▸ Exercise aim: Leaving out the pictures, retype all the material exactly.

▸ Data excerpt:
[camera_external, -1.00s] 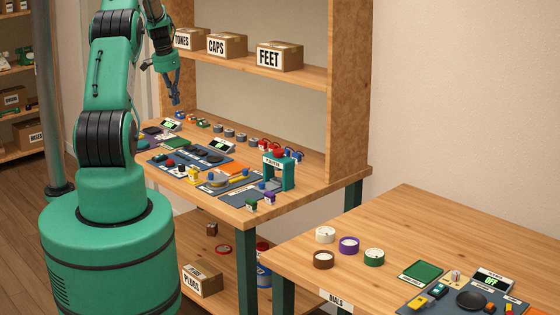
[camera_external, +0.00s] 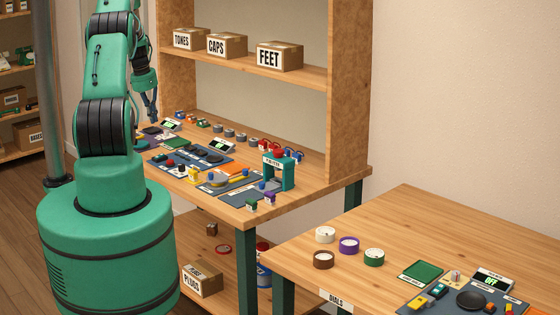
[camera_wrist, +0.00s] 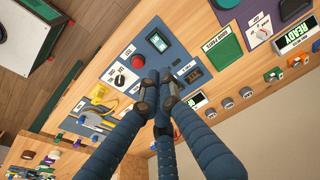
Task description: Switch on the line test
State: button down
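My gripper (camera_wrist: 159,88) has three dark blue fingers whose tips are drawn together with nothing visible between them. In the external view my gripper (camera_external: 151,104) hangs over the far left end of the workbench. In the wrist view its tips lie over a blue-grey panel (camera_wrist: 133,88). A dark rocker switch (camera_wrist: 158,42) with a green mark, a red round button (camera_wrist: 138,61) and a small dark display (camera_wrist: 194,75) are on that panel. The labels are too small to read, so I cannot tell which control is the line test. The fingers hide part of the panel.
The wrist view also shows a green pad (camera_wrist: 222,52), a READY display (camera_wrist: 294,36) and several grey knobs. In the external view a right-hand table (camera_external: 430,220) carries another panel with an OFF display (camera_external: 491,280). Boxes (camera_external: 279,56) stand on the shelf above the bench.

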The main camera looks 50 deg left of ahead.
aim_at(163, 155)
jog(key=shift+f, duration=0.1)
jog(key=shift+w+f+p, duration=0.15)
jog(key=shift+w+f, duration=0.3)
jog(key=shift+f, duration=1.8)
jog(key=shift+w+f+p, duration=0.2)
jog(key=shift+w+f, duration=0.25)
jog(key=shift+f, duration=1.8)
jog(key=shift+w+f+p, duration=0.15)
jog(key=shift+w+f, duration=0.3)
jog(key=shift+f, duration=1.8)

▸ Written answer:
[camera_external, -1.00s] 
[camera_external, +0.00s] 
[camera_wrist, +0.00s] 
Task description: Switch on the line test
State: button down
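My gripper (camera_wrist: 159,88) has three dark blue fingers whose tips are drawn together with nothing visible between them. In the external view my gripper (camera_external: 151,104) hangs over the far left end of the workbench. In the wrist view its tips lie over a blue-grey panel (camera_wrist: 133,88). A dark rocker switch (camera_wrist: 158,42) with a green mark, a red round button (camera_wrist: 138,61) and a small dark display (camera_wrist: 194,75) are on that panel. The labels are too small to read, so I cannot tell which control is the line test. The fingers hide part of the panel.
The wrist view also shows a green pad (camera_wrist: 222,52), a READY display (camera_wrist: 294,36) and several grey knobs. In the external view a right-hand table (camera_external: 430,220) carries another panel with an OFF display (camera_external: 491,280). Boxes (camera_external: 279,56) stand on the shelf above the bench.

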The main camera looks 50 deg left of ahead.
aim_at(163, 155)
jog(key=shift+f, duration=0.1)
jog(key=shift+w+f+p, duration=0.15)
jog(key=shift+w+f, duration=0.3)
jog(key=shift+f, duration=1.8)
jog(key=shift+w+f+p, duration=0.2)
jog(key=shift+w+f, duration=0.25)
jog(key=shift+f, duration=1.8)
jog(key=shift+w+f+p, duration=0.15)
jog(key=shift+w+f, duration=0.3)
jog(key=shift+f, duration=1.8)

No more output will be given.